Preface.- Equivalence of limit theorems for sums of random variables and renewal processes.- Almost sure convergence of renewal processes.- Generalizations of regularly varying functions.- Properties of absolutely continuous functions.- Non-degenerate groups of regular points.- Karamata’s theorem for integrals.- Asymptotically quasi-inverse functions.- Generalized renewal processes.- Asymptotic behavior of solutions of stochastic differential equations.- Asymptotics for renewal processes constructed from multi-indexed random walks.- Spitzer series and regularly varying functions. – Appendix: Some Auxiliary Results.- References.- Index.
Valerii Buldygin (1946–2012) received his PhD in Mathematics from Kiev Shevchenko University in 1973, and went on to work at the Institute of Mathematics, which is part of the Academy of Science of Ukraine (1973–1986) and at the National Technical University of Ukraine “Igor Sikorski Kyiv Polytechnic Institute” (1986–2012). His fields of research were probability and statistics with a special emphasis on limit theorems in Banach spaces, matrix normalizations in limit theorems, and asymptotic properties of correlograms and estimators of impulse transfer functions for linear systems. Karl-Heinz Indlekofer received his PhD in Mathematics from the Albert Ludwigs University of Freiburg im Breisgau in 1970. From 1970 to 1974 he worked at the Johann Wolfgang Goethe University of Frankfurt am Main. Since 1974 he has served as a Professor of Mathematics at the University of Paderborn. His field of research is analytic and probabilistic number theory with a special emphasis on sieve methods, limit theorems in number theory and arithmetical semigroups. Oleg I. Klesov received his PhD in Mathematics from Kiev Shevchenko University in 1981. He worked at the same University as a scientific researcher until 1990, when he moved to the National Technical University of Ukraine “Igor Sikorski Kyiv Polytechnic Institute”. His fields of research include probability and stochastic processes with a special emphasis on random fields, limit theorems in probability, and the reconstruction of stochastic processes from discrete observations.

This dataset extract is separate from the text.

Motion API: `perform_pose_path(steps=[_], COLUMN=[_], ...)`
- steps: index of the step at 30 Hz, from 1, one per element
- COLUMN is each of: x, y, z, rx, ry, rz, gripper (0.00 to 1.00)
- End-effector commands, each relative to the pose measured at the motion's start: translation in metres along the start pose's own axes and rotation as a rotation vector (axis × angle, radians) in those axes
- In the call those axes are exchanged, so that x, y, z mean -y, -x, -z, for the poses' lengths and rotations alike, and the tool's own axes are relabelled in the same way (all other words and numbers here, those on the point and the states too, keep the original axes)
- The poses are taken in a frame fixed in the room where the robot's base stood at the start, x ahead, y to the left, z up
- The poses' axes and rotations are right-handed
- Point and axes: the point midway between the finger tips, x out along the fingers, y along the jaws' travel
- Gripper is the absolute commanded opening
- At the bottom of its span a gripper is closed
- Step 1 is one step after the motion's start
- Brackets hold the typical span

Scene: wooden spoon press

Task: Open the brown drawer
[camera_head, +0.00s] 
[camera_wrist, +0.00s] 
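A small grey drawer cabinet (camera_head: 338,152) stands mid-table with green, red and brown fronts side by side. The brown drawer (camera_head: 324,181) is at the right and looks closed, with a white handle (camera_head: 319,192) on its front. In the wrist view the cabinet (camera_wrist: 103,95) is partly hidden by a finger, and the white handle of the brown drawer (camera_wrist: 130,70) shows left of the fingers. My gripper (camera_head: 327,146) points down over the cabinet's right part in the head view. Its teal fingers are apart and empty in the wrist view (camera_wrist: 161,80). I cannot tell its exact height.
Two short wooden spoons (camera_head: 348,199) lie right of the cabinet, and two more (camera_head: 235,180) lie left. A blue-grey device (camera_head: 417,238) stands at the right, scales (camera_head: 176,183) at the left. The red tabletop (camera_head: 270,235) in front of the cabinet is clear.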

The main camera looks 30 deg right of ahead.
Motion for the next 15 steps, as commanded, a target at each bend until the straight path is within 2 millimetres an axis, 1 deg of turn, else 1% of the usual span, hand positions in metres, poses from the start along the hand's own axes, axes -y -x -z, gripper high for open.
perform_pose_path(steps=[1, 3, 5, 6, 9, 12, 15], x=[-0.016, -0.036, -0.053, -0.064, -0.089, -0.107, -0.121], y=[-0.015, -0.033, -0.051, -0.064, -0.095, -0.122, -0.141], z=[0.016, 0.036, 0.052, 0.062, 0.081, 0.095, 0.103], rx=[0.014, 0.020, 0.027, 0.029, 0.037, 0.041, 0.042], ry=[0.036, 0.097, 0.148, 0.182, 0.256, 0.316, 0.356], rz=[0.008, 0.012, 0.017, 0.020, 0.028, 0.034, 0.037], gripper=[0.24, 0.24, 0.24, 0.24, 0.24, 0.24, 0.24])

Josef G. Steinebach received his PhD in Mathematics from the University of Dusseldorf in 1976. After a visit to Carleton University, Ottawa, in 1980, he worked as a Professor of Mathematics at the Universities of Marburg (1980–1987, 1991–2002), Hannover (1987–1991), and Cologne (since 2002). His field of research is probability and statistics with a special emphasis on change-point analysis, limit theorems in probability, and asymptotic statistics.

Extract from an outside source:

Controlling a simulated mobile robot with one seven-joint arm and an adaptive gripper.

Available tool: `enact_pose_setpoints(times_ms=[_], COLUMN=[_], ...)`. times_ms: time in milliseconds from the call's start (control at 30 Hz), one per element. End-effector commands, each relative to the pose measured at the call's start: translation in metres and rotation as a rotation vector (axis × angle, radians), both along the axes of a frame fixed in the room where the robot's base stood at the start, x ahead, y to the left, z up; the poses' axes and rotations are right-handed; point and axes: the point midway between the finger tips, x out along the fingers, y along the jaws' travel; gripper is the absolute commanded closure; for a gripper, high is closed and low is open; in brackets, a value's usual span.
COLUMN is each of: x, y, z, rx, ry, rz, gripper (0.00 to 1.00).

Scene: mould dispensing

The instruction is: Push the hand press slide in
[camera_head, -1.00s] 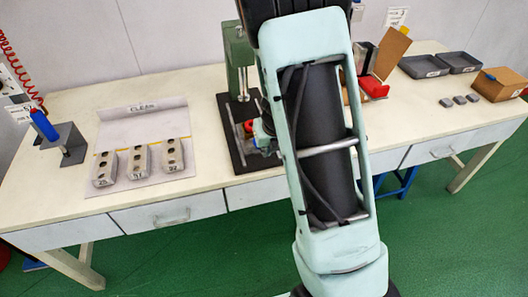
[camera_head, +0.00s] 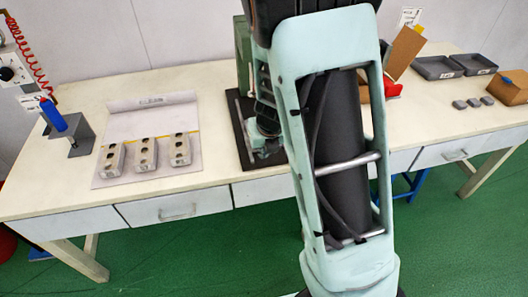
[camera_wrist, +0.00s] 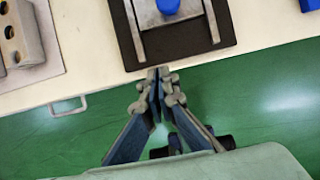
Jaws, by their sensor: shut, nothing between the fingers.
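The hand press stands at the back middle of the table, with a green column (camera_head: 243,48) and a dark base plate (camera_head: 236,112). My arm hides much of it in the head view. In the wrist view the front of the base plate (camera_wrist: 133,52) shows two pale rails, with a grey slide block (camera_wrist: 148,14) between them bearing a blue round part (camera_wrist: 168,5). My gripper (camera_wrist: 160,72) is shut and empty. Its tips appear just at the front edge of the plate, in line with the slide and apart from it. Contact with the plate cannot be told.
Left of the press, a mat (camera_head: 122,120) holds three grey moulds (camera_head: 147,150). A stand with a blue bottle (camera_head: 53,115) is farther left. Grey trays (camera_head: 438,67), small grey blocks and a cardboard box (camera_head: 508,88) are at the right. Drawers (camera_head: 180,208) line the table front.

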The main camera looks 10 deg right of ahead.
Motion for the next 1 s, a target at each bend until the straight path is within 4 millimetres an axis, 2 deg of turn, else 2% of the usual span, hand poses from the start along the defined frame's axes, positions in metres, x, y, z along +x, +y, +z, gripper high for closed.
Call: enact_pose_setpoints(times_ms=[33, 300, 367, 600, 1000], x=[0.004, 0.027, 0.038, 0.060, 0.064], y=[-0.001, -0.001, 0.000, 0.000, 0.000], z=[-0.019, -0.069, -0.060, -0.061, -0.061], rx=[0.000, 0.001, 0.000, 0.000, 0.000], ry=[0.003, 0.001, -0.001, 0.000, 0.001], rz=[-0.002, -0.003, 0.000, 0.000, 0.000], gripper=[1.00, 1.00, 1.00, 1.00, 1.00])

One of the main aims of this book is to exhibit some fruitful links between renewal theory and regular variation of functions. Applications of renewal processes play a key role in actuarial and financial mathematics as well as in engineering, operations research and other fields of applied mathematics. On the other hand, regular variation of functions is a property that features prominently in many fields of mathematics.
The structure of the book reflects the historical development of the authors’ research work and approach – first some applications are discussed, after which a basic theory is created, and finally further applications are provided. The authors present a generalized and unified approach to the asymptotic behavior of renewal processes, involving cases of dependent inter-arrival times. This method works for other important functionals as well, such as first and last exit times or sojourn times (also under dependencies), and it can be used to solve several other problems. For example, various applications in function analysis concerning Abelian and Tauberian theorems can be studied as well as those in studies of the asymptotic behavior of solutions of stochastic differential equations. The classes of functions that are investigated and used in a probabilistic context extend the well-known Karamata theory of regularly varying functions and thus are also of interest in the theory of functions.
The book provides a rigorous treatment of the subject and may serve as an introduction to the field. It is aimed at researchers and students working in probability, the theory of stochastic processes, operations research, mathematical statistics, the theory of functions, analytic number theory and complex analysis, as well as economists with a mathematical background. Readers should have completed introductory courses in analysis and probability theory.